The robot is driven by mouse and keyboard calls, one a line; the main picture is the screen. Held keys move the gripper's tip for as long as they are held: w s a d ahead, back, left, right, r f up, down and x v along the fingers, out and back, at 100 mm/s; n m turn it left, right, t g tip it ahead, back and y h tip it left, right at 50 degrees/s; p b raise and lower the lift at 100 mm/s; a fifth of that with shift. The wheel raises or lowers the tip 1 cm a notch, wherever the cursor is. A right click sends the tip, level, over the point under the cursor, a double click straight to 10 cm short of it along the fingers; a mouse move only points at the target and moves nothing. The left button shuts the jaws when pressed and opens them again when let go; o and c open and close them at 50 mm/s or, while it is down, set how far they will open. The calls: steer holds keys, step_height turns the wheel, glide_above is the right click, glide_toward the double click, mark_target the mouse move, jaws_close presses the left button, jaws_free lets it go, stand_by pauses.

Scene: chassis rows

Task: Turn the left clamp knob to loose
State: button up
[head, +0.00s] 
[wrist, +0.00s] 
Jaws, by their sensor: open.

**EXERCISE REQUIREMENTS**
Repeat the data in its entirety, character for character.

**THE SOLUTION**
The robot is driven by mouse and keyboard calls, one a line; the main picture is the screen. Held keys move the gripper's tip for as long as they are held: w s a d ahead, back, left, right, r f up, down and x v along the fingers, out and back, at 100 mm/s; n m turn it left, right, t g tip it ahead, back and y h tip it left, right at 50 degrees/s; p b raise and lower the lift at 100 mm/s; a fifth of that with shift. The wheel raises or lowers the tip 1 cm a notch, wherever the cursor is. A right click sends the tip, level, over the point under the cursor, a double click straight to 10 cm short of it along the fingers; a mouse move only points at the target and moves nothing. The left button shuts the jaws when pressed and opens them again when let go; o and c open and close them at 50 mm/s or, while it is down, set how far they will open. The calls: steer holds keys, step_height turns the wheel, glide_above is the right click, glide_toward the double click, mark_target the mouse move, jaws_close presses the left button, jaws_free lets it go, stand_by pauses.

Scene: chassis rows

Task: Turn the left clamp knob to loose
State: button up
[head, +0.00s] 
[wrist, +0.00s] 
Jaws, by their sensor: open.

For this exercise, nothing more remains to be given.